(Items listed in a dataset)
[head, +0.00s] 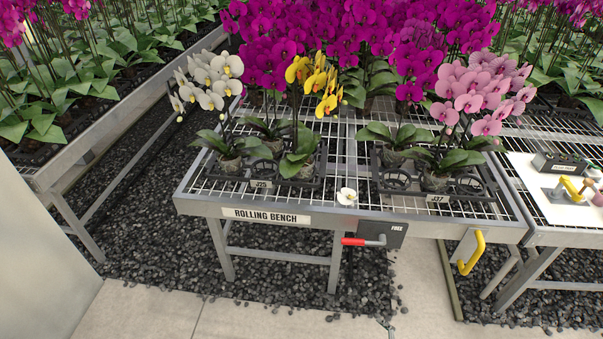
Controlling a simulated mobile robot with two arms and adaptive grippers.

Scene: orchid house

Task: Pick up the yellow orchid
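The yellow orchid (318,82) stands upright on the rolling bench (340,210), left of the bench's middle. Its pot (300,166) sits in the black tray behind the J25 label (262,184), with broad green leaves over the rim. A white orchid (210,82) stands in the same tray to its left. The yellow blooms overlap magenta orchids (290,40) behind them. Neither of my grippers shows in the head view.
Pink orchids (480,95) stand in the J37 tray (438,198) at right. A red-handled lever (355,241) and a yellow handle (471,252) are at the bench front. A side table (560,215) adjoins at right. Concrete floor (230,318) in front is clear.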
--
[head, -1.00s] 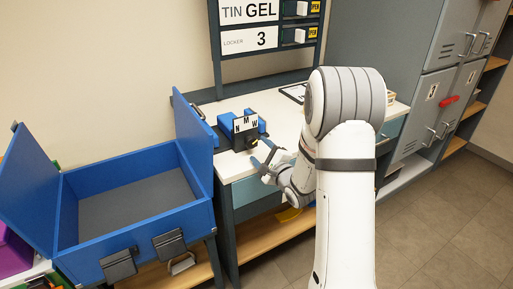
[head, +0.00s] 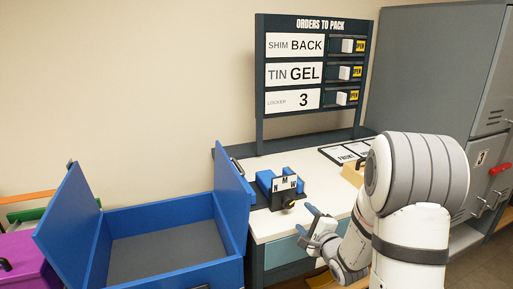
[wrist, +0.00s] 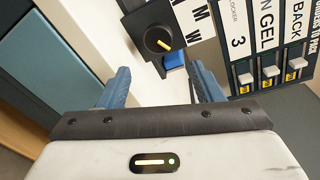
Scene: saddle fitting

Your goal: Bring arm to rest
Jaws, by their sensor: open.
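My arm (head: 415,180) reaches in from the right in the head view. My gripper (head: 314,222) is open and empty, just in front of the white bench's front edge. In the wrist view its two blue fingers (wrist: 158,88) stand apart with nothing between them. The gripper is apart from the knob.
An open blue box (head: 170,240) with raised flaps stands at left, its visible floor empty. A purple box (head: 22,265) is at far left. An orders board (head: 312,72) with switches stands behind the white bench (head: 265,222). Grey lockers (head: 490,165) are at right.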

- _Task to complete_
Output the section opening with the line that has "Controlling a simulated" and closing with the line that has "Scene: orchid house". Keep both end lines and leave out the rest.

- _Reply_
Controlling a simulated mobile robot with two arms and adaptive grippers.

Scene: orchid house

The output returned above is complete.